The study has been designed and executed. Data has been collected, reviewed, analysed, and reported. Then the data is converted to SEND, quality-controlled, prepared for submission, and included in the regulatory package.

After that, the SEND datasets are often archived.

For regulatory delivery, this is a rational workflow. The deliverable has been created, and the requirement has been met. But from a data management perspective, this is where value is often left unused.

SEND may be one of the most structured representations of the nonclinical data. But if it is stored as files outside the active research data environment, it becomes difficult to query, compare, and reuse.

SEND solves part of the structure problem

Nonclinical data are difficult to reuse across studies because they often differ in terminology, collection patterns, result structures, and the way subjects, samples, treatments, and observations are represented.

SEND addresses part of this by introducing a common structure.

It defines domains such as DM, LB, EX, etc. It uses controlled terminology and provides a consistent way to represent subjects, treatments, findings, timing, and relationships across datasets.

That does not mean SEND solves every data challenge, though. But it does create a structured version of nonclinical study data that is easier to reuse than many of the source formats it was created from.

Standardised files are not the same as usable data

A dataset can be technically standardised and still be difficult to use.

A team may want to compare a lab parameter across several historical studies. In principle, SEND should help because the observations follow a common domain structure and terminology.

But if the datasets are stored as files in a GxP archive, the question quickly becomes operational:

  • Where are the datasets?

  • Which studies are included?

  • Can they be queried across studies?

  • Are subject, treatment, timing, exposure, and result relationships preserved in a usable way?

  • Or does each study need to be extracted, loaded, interpreted, and scripted separately?

This is the difference between having structured files and having usable data.

If SEND sits outside the research data environment, reuse often starts with manual extraction, custom scripts, and study-specific interpretation.

The value increases across studies

The long-term value of SEND is not only in individual studies, but also in the datasets that accumulate over time.

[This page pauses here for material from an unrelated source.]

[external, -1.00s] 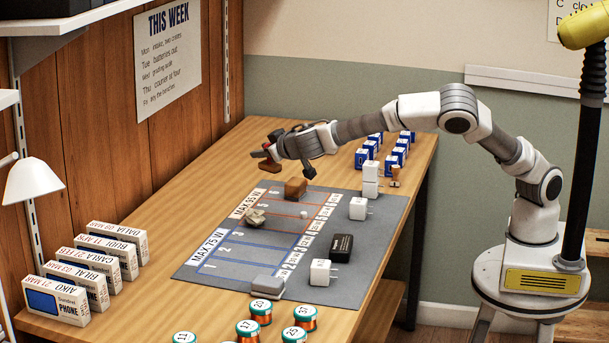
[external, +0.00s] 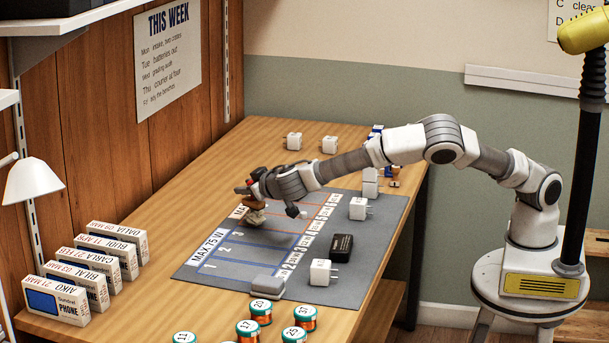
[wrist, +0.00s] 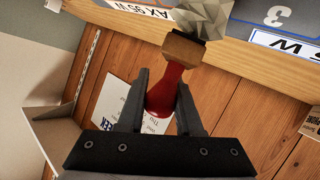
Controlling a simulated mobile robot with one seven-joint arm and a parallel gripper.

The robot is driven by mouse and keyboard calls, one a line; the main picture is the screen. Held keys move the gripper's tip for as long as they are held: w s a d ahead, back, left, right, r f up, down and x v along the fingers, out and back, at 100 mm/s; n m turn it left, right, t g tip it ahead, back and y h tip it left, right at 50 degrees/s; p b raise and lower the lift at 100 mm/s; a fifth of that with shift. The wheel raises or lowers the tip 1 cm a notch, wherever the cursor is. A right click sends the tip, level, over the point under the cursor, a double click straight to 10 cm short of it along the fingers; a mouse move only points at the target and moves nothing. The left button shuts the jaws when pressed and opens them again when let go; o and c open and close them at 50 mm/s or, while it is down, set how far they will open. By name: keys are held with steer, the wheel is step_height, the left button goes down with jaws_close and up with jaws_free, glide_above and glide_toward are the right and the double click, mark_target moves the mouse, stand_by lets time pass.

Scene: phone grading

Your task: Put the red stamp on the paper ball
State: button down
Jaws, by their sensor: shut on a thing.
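The red stamp has a red handle (wrist: 165,95) and a brown wooden base (wrist: 183,48) with a dark underside. My gripper (wrist: 161,82) is shut on the red handle. In the external view my gripper (external: 252,188) is low over the far left part of the grey mat, with the stamp's base (external: 257,204) below it. The crumpled grey-beige paper ball (external: 256,218) lies on the mat directly under the stamp. In the wrist view the paper ball (wrist: 205,14) adjoins the base's underside; I cannot tell whether they touch.
The grey mat (external: 225,277) holds white chargers (external: 320,272), a black block (external: 341,247) and a grey block (external: 265,287). Phone boxes (external: 55,300) line the left. Solder spools (external: 261,311) stand in front. Two white chargers (external: 329,145) stand behind the mat.

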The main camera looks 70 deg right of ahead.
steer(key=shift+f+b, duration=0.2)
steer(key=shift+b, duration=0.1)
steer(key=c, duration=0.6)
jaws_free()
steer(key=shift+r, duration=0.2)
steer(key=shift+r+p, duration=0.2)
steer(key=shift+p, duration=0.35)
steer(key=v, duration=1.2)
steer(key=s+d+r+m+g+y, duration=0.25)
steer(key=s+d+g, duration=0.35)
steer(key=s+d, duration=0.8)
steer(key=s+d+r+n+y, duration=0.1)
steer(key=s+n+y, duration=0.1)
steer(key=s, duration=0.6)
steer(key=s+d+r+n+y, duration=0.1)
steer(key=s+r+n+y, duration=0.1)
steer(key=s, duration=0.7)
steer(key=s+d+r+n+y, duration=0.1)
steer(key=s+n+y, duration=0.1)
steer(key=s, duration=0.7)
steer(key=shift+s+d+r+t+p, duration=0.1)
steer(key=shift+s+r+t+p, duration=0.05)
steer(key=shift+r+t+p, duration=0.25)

While one SEND dataset can support a submission, a collection of SEND datasets can become a research data asset.

Because SEND applies a consistent structure across studies, it makes it possible to do a number of things that  are difficult when each study is treated as an isolated deliverable:

  • Comparing findings across related studies.

  • Exploring repeated patterns in historical control animals.

  • Exploring how exposure, dosing, lab findings, and outcomes relate across a broader set of studies.

  • Determining whether historical data could support study planning or approaches such as virtual control groups.

But to make SEND useful beyond submission, it has to be stored in a way that preserves its structure.

The storage layer should support queries across domains such as DM, LB, EX, and related datasets. It should preserve links between subjects, samples, dosing, observations, timing, and results. And it should make the data accessible beyond the group that created or submitted it.

SEND should not be the end of the data journey

The practical shift is to treat SEND not only as a regulatory package, but as a reusable data structure for nonclinical research.

The question is not only whether an organisation can create valid SEND datasets. It is whether those datasets remain findable, accessible, queryable, and connected after submission.